Update test suite packages

(ncn-m001#) Update select RPMs on the NCNs.

pdsh -b -S -w $(grep -oP 'ncn-\w\d+' /etc/hosts | sort -u |  tr -t '\n' ',') \
    'zypper install -y hpe-csm-goss-package csm-testing goss-servers craycli && systemctl enable goss-servers && systemctl restart goss-servers' \
    && echo PASSED || echo FAILED

Verification

  1. Verify that the new CSM version is in the product catalog.

    (ncn-m001#) Verify that the new CSM version is listed in the output of the following command:

    kubectl get cm cray-product-catalog -n services -o jsonpath='{.data.csm}' | yq r -j - | jq -r 'to_entries[] | .key' | sort -V
    

    Example output that includes the new CSM version (1.4.2):

    0.9.2
    0.9.3
    0.9.4
    0.9.5
    0.9.6
    1.0.1
    1.0.10
    1.2.0
    1.2.1
    1.2.2
    1.3.0
    1.3.1
    1.4.0
    1.4.1
    1.4.2
    
  2. Confirm that the product catalog has an accurate timestamp for the CSM upgrade.

    (ncn-m001#) Confirm that the import_date reflects the timestamp of the upgrade.

    kubectl get cm cray-product-catalog -n services -o jsonpath='{.data.csm}' | yq r  - '"1.4.2".configuration.import_date'
    

Take Etcd manual backup

(ncn-m001#) Execute the following script to take a manual backup of the Etcd clusters.

/usr/share/doc/csm/scripts/operations/etcd/take-etcd-manual-backups.sh post_patch

These clusters are automatically backed up every 24 hours, but taking a manual backup at this stage in the upgrade enables restoring from backup later in this process if needed.

NCN reboot

This is an optional step but is strongly recommended.

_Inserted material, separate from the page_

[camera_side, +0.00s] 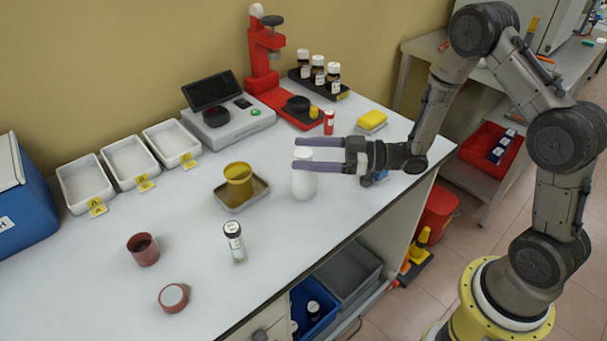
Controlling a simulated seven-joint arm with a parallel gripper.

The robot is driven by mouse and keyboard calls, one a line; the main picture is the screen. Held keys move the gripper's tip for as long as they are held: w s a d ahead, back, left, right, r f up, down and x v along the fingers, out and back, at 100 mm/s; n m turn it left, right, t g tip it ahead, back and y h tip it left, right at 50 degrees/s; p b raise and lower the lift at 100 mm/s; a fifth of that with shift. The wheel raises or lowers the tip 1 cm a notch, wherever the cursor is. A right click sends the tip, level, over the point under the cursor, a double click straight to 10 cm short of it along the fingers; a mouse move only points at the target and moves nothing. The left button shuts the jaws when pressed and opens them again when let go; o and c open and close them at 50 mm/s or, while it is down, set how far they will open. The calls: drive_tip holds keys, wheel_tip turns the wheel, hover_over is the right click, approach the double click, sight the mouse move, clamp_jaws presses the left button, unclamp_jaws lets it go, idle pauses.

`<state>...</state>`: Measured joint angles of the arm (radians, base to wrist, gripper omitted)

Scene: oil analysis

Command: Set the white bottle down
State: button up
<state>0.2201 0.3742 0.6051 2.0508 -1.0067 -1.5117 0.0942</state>
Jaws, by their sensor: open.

As each patch release includes updated container images that may contain CVE fixes, it is recommended to reboot each NCN to refresh cached container images. For detailed instructions on how to gracefully reboot each NCN, refer to Reboot NCNs.

Complete upgrade

(ncn-m001#) Remember to exit the typescript that was started at the beginning of the upgrade.

exit

It is recommended to save the typescript file for later reference.